Problem to solve:
Seek out every line containing the word "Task", and copy each.

Given data:
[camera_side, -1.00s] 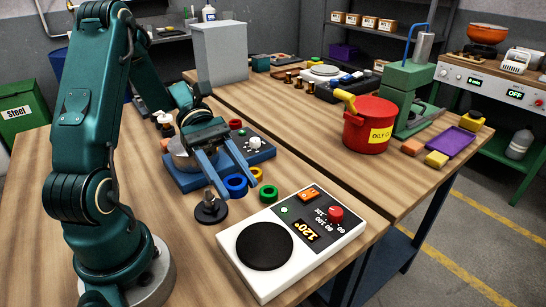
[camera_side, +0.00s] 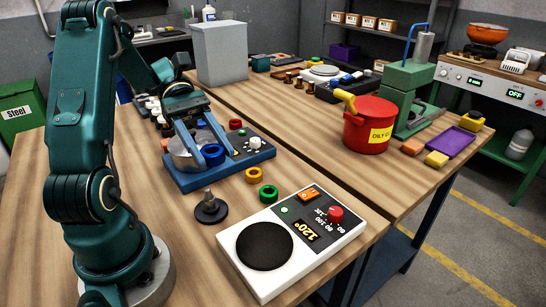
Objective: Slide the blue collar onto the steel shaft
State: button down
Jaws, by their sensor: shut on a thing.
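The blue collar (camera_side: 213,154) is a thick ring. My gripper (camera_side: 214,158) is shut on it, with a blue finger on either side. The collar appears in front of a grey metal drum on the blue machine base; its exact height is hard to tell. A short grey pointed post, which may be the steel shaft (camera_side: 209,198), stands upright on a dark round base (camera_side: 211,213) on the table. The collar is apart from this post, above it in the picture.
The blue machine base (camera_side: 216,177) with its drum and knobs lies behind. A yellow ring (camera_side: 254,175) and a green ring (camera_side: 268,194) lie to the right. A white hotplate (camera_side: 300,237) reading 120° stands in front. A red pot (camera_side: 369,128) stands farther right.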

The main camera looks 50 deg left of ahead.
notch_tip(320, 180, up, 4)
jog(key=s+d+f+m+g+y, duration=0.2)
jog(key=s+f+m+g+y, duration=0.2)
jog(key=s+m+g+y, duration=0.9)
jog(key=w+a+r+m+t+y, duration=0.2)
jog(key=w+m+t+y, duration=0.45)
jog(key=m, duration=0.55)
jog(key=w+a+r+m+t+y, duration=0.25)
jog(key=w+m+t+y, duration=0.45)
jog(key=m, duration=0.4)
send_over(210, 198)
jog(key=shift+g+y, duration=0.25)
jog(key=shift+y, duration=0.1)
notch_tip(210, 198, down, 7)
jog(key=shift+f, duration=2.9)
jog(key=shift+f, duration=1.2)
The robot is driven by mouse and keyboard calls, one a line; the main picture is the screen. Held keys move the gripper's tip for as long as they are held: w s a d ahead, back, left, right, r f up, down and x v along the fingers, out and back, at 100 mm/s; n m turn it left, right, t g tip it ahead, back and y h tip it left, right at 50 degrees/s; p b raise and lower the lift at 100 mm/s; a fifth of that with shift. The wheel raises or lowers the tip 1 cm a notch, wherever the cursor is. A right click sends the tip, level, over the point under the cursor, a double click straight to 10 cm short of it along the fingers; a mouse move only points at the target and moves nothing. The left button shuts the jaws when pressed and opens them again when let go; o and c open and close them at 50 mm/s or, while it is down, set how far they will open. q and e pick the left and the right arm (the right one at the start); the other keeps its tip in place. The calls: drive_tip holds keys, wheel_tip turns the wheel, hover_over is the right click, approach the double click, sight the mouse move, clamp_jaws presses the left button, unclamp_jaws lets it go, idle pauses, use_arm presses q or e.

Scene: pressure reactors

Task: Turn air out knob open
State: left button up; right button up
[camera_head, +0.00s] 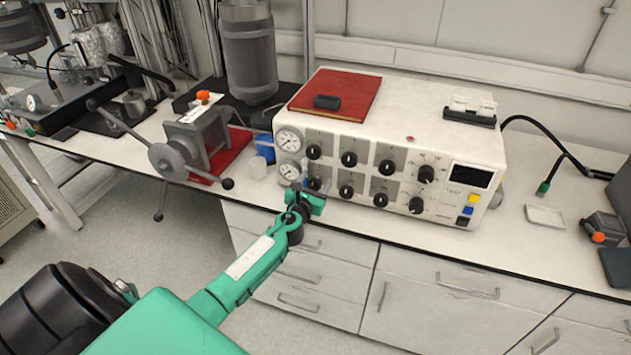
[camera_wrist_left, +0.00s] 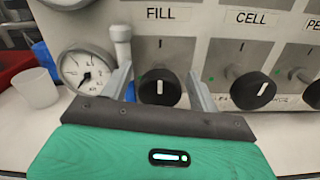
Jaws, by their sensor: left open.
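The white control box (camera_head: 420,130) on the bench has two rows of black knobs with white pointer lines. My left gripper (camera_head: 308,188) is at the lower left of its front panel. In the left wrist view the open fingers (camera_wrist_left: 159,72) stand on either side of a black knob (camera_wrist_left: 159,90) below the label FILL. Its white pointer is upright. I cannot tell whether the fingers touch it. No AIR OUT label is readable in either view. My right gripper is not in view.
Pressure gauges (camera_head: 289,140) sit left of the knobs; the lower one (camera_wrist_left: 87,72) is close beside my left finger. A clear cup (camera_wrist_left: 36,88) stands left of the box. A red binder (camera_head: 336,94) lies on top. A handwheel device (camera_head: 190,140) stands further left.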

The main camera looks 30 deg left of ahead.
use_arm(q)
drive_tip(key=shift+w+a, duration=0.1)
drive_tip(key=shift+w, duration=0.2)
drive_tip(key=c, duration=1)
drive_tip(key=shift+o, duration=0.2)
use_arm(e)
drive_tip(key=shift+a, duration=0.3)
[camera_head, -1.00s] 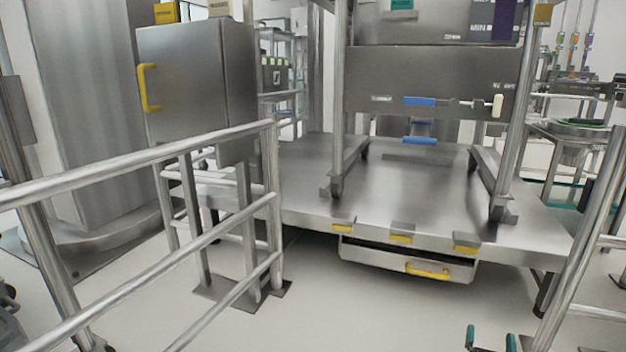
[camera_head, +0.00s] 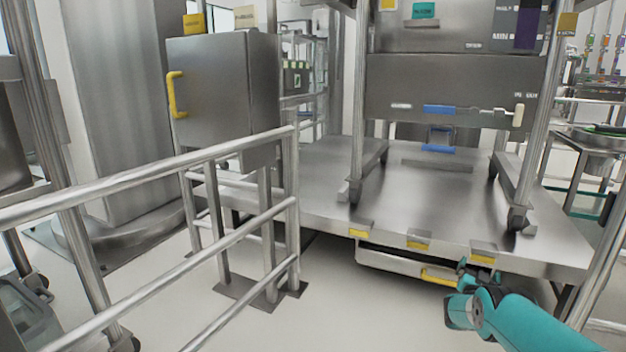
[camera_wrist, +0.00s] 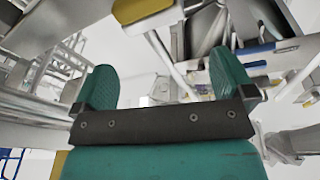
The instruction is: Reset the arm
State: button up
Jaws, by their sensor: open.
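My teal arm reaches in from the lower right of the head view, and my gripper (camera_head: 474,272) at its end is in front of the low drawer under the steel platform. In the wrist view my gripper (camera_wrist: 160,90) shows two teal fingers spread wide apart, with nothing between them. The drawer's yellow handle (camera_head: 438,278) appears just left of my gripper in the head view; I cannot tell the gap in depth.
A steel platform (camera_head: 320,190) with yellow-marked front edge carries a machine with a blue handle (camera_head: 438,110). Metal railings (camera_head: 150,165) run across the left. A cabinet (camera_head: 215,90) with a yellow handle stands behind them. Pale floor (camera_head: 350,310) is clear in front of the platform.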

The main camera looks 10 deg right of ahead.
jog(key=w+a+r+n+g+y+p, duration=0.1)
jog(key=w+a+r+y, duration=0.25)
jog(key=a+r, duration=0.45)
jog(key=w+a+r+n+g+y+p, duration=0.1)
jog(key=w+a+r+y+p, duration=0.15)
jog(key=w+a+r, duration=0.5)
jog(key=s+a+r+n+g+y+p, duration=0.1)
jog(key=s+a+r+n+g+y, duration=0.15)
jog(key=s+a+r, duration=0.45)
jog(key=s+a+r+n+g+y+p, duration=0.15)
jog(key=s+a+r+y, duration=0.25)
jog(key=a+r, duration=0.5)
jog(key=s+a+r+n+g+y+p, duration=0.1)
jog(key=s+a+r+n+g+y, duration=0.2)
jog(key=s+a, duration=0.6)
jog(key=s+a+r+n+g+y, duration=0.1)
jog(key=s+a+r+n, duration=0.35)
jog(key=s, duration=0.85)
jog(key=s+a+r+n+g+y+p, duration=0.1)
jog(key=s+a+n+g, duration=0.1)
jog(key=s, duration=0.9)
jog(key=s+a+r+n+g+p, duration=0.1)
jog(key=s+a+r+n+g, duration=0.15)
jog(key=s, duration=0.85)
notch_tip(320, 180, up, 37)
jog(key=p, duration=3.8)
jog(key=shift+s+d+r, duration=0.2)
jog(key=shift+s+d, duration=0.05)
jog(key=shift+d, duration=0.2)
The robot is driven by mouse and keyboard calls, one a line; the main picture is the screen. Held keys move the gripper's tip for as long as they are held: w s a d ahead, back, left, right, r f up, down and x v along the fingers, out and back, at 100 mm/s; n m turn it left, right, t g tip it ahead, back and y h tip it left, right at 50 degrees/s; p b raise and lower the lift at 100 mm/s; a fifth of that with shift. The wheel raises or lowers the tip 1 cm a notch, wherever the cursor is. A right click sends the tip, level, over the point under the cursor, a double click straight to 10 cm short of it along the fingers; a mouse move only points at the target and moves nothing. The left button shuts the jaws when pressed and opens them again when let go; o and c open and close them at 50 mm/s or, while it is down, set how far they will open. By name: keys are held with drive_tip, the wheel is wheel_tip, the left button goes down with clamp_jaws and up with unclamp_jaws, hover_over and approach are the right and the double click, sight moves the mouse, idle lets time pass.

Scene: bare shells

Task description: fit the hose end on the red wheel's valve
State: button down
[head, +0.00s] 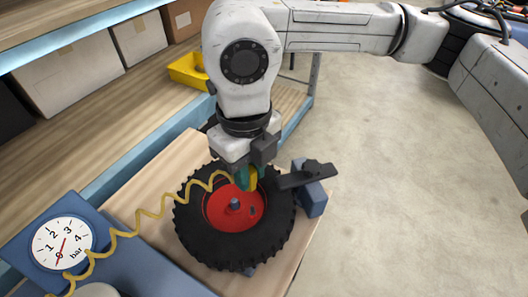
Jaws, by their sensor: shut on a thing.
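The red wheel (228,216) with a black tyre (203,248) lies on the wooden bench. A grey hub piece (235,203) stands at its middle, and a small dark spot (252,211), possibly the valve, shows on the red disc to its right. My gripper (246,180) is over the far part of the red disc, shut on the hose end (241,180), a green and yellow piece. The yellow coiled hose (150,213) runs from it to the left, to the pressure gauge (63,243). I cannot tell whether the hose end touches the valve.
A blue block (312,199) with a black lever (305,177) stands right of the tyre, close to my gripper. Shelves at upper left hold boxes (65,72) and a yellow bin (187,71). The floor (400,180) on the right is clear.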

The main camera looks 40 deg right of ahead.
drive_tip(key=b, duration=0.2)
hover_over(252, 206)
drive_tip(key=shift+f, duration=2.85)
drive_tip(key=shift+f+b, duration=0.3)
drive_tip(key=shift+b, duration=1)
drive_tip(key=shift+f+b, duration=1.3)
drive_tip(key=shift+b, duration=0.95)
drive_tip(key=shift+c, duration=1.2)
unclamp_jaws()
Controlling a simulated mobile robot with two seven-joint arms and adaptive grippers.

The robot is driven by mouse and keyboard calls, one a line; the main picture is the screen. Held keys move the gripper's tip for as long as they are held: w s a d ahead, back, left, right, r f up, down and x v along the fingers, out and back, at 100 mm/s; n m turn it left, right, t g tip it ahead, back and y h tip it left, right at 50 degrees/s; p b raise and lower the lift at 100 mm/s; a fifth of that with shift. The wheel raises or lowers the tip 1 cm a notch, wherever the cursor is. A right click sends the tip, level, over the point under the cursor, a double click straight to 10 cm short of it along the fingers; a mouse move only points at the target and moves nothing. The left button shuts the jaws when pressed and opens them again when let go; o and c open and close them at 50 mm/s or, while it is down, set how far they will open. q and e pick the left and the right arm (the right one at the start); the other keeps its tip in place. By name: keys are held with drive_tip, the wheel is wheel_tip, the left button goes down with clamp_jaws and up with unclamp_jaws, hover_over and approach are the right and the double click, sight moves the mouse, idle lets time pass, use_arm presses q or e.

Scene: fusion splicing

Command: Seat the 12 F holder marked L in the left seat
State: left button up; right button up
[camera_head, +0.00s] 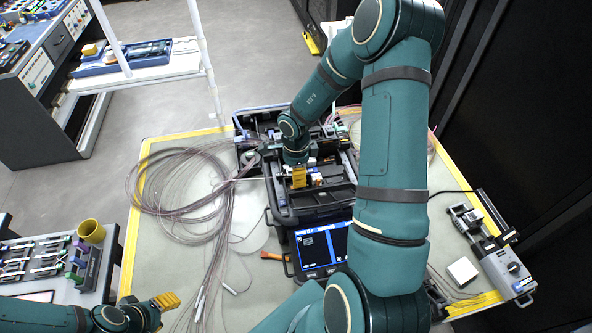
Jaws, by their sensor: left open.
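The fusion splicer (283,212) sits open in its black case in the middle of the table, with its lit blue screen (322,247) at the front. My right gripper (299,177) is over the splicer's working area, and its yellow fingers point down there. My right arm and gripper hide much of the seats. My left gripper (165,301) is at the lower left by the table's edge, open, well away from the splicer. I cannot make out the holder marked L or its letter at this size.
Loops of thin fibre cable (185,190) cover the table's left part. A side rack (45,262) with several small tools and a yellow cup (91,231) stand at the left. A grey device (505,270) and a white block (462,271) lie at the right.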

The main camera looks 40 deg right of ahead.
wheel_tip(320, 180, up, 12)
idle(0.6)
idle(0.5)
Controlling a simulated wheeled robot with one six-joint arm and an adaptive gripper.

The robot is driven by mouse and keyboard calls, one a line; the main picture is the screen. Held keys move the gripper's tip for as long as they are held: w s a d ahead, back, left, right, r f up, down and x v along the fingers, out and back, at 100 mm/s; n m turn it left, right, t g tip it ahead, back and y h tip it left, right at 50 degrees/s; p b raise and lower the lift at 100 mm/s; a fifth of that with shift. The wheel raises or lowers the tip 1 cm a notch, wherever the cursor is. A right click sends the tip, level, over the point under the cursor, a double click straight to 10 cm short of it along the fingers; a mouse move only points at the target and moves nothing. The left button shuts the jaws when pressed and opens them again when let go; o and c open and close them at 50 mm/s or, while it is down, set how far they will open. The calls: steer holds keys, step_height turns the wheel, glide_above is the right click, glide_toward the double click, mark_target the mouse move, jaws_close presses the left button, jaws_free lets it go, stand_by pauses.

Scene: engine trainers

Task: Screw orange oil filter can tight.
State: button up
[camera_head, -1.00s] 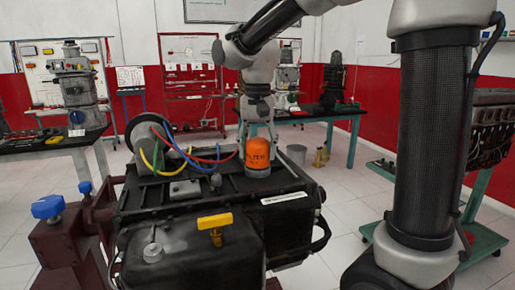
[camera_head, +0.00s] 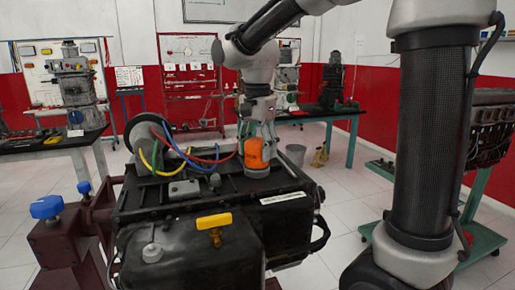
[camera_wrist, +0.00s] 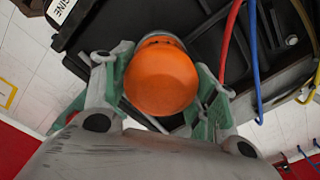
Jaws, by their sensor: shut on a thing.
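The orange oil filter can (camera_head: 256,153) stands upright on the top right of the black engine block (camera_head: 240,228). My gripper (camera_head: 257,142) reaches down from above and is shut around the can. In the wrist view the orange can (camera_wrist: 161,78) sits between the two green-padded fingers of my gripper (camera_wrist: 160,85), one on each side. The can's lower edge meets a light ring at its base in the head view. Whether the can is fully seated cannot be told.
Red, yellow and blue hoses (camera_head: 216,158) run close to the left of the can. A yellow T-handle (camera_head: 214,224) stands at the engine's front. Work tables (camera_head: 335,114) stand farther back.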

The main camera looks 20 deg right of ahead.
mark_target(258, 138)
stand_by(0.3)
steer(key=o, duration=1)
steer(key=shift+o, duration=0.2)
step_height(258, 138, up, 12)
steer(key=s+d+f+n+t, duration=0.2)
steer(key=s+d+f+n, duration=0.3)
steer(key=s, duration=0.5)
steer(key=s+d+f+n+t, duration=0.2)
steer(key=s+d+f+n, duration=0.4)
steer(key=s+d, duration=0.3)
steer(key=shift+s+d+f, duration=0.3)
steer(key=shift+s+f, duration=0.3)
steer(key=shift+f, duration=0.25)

Output for this exercise:
Task: Turn air out knob open
Task description: fit the hose end on the red wheel's valve
Task: Screw orange oil filter can tight.

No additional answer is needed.